I need a “love” button for this–like just isn’t strong enough. Keeping thinking about this piece of wisdom and perfect metaphor: ” . . . so many experiences and feelings that keep pressing outward, gently, on the walls of the self, which is always threatening to collapse in on you like a badly rigged tent, confining you in a small, closed, stifling space that comes, if you aren’t careful, to seem like your natural home.

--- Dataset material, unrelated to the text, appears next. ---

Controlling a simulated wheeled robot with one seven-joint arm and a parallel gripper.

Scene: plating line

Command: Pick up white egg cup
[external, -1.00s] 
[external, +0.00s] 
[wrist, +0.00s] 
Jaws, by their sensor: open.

Thank you for taking us with you on your trip, and what lucky students you have, in both your generosity to shepherd them on the trip in January but also in your generous spirit in sharing your struggles and joys.

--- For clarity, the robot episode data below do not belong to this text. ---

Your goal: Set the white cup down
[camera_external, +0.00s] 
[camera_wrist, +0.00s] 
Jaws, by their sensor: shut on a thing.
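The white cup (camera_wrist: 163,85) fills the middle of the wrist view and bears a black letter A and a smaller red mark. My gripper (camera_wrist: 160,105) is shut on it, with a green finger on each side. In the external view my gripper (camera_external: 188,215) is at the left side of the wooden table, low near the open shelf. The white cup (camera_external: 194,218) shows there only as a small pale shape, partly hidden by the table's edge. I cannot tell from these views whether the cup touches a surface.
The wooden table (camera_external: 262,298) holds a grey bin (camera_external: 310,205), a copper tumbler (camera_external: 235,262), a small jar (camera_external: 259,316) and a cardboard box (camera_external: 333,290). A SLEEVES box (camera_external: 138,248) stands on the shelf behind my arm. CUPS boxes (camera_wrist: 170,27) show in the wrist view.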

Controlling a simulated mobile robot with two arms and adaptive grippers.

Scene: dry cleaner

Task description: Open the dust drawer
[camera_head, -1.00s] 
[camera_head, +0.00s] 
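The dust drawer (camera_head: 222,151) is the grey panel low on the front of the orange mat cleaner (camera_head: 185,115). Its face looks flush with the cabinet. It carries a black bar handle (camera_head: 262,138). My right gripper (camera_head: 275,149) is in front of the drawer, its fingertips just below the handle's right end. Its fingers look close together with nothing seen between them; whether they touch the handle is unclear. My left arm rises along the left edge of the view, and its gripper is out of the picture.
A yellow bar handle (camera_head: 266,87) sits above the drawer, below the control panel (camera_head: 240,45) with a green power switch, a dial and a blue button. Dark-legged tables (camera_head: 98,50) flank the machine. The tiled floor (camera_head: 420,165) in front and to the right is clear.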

thank you, thank you. of course, there’s more that can be best told to you over a glass of wine. 🙂 the real gift was being there with my mom. it was very special to share that with her.
Holy shit, Amy- I want to go with you in January!
i wish the college would give me money to bring (let’s call them) Amy’s Study-Abroad Trip Fellows. 🙂 you would be, shall we say, “invited to apply.” 🙂
amy, i loved going to these places with you! thanks for the quest! t
Amy, you made that real in the way it was meant to be experienced. Thank you.
thanks so much, y’all. i am really glad some of what i was feeling in these places came through! wish y’all could have been there too.